Opinion
Dated: July 9, 1984
VILLAGE LAW, § 10-1012; L 1970, Ch 548.
A person may not simultaneously hold the positions of member of the board of trustees of a village and chief or assistant chief of the village fire department.
Kenneth H. Holcombe, Esq. Village Attorney, Dannemora
You have asked whether a member of the board of trustees of a village who is subsequently elected to the position of assistant fire chief of the village fire department may hold both offices.
Section 10-1012 of the Village Law provides in part as follows:
"A person shall not hold the office of village mayor or village trustee and the office of chief or assistant of a village fire department at the same time. Notwithstanding any inconsistent provision of law, a person who is the chief or an assistant chief of a village fire department, if he is otherwise qualified, may be elected to the office of village mayor or village trustee or may be appointed to the office of village mayor or village trustee to fill a vacancy and, if he is so elected or appointed, his office as chief or assistant chief, as the case may be, shall become vacant upon his taking his oath of office as village mayor or village trustee."
This language was added to the Village Law by chapter 548 of the Laws of 1970.
Thus, by statute it is clear that these two offices are incompatible and may not be held simultaneously by the same person. The remaining question is whether an individual holding one of the offices is eligible to run for election to the other office.
A review of applicable case law indicates that the language of statutes restricting the holding of multiple offices is crucial in determining the nature of the disqualification. In People v Purdy, 154 N.Y. 439 (1897), the Court of Appeals construed a provision of the town law stating that no trustee of a school district "shall be eligible to" the office of supervisor of any town. In relying upon the ordinary meaning of the word "eligible", the Court concluded that a trustee is not only incapable of holding the position of supervisor, but also of being elected to that office.
Subsequent decisions indicated that different statutory language would lead to different results. In People ex rel. Miller v Mynderse, 140 App. Div. 789 (3d Dept, 1910), affd 201 N.Y. 524 (1911), the statute under review provided that a person "shall not hold two village offices at the same time". In distinguishing People v Purdy, supra, the Court indicated that this language did not disqualify a person holding a village office from being a candidate for another village office but was intended to prevent the same person from holding two village offices at the same time ( id., 791). Subsequently, the Court of Appeals construed a statute providing that no person shall be "eligible to hold" more than one elective town office ( Matter of Clancy v Sloan, 273 N.Y. 152). It was concluded that this language did not disqualify a person from running for the second town office, but once elected it prevented him from holding both offices.
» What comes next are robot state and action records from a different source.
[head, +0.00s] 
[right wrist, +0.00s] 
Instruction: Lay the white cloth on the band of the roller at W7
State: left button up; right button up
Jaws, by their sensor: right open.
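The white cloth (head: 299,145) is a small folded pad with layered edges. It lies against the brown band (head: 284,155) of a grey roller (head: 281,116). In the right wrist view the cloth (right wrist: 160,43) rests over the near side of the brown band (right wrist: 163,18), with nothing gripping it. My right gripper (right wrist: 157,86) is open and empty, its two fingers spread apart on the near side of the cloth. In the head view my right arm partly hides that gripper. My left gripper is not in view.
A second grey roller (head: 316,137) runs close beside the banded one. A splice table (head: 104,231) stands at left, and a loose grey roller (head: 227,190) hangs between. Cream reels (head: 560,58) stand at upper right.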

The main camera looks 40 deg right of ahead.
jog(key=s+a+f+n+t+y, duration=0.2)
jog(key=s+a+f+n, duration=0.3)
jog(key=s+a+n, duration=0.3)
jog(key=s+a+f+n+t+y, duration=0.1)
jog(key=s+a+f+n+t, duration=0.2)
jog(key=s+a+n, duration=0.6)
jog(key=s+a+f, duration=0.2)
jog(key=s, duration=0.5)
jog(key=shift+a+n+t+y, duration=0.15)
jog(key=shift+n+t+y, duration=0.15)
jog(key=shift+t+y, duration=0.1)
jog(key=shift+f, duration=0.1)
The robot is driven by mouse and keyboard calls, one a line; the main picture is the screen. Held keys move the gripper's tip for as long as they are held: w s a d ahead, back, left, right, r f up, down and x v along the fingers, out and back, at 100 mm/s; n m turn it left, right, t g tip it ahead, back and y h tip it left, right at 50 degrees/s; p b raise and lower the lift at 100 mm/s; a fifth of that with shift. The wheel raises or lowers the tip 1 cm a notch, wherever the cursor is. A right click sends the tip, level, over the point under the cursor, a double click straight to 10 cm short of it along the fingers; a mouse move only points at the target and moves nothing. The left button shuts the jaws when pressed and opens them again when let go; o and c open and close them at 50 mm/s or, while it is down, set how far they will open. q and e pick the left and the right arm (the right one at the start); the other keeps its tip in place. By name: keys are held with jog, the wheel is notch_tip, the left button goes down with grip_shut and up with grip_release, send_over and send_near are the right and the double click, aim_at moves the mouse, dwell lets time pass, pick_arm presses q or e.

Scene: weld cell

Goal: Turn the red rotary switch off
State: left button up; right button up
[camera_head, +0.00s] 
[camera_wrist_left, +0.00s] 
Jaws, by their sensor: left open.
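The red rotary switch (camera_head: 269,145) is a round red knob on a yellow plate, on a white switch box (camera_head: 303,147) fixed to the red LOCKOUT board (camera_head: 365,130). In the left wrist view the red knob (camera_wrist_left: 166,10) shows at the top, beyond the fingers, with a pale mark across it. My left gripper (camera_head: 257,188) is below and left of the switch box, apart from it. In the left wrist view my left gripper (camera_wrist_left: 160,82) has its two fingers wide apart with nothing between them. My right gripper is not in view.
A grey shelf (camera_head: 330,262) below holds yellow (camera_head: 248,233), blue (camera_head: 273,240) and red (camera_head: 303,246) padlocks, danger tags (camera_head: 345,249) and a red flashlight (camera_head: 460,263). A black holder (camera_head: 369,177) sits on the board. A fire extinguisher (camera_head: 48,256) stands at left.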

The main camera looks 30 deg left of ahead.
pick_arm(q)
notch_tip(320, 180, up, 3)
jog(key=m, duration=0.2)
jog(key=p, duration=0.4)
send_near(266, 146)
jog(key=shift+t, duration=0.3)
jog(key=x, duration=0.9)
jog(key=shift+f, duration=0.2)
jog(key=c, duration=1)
While section 10-1012 of the Village Law prohibits simultaneous holding of the offices of village trustee and chief or assistant chief of the village fire department, it goes further. It specifically authorizes a person holding the position of chief or assistant chief to be elected or appointed to the office of trustee, and provides that upon taking the oath of office for trustee the person will vacate the office of chief or assistant chief. However, the statute is silent as to whether a village trustee may be a candidate for the office of chief or assistant chief of the village fire department.
This language was added to the Village Law by chapter 548 of the Laws of 1970, a departmental proposal of the New York State Office for Local Government (Bill Jacket, L 1970, ch 548). The intention was to establish a statutory prohibition on the holding of these offices, in light of an opinion of the State Comptroller holding that the positions were incompatible under the common law (memorandum from Office for Local Government, supporting Assembly 4569). In specifically authorizing a chief or assistant chief to be elected or appointed to the office of trustee, but remaining silent as to whether a trustee was eligible for appointment to the position of chief or assistant chief, it was not intended that the latter be precluded ( ibid.). The statute is silent on this question "because of the extreme unlikelihood that a village mayor or trustee would seek the position of chief or assistant chief at the expense of forfeiture of his office as mayor or trustee" ( ibid.). Therefore, we believe that a trustee may be a candidate for the office of chief or assistant chief, provided that he resigns the office of trustee prior to assuming the other office. This follows from the Court cases cited above, construing language prohibiting the "holding" of two offices (People ex rel. Miller v Mynderse, supra, and Matter of Clancy v Sloan, supra).
We note that in villages with no board of fire commissioners, the board of trustees must approve the nominees for the office of chief and assistant chief (1971 Op Atty Gen [Inf] 68). Under the rule established by Wood v Town of Whitehall, 120 Misc. 124 (S Ct, 1923), affd 206 App. Div. 786 (3d Dept, 1923), a board may not appoint one of its own members to a public office. Thus, the board of trustees could not approve the nomination of one of its members to the position of chief or assistant chief.
We conclude that a person may not simultaneously hold the positions of member of the board of trustees of a village and chief or assistant chief of the village fire department.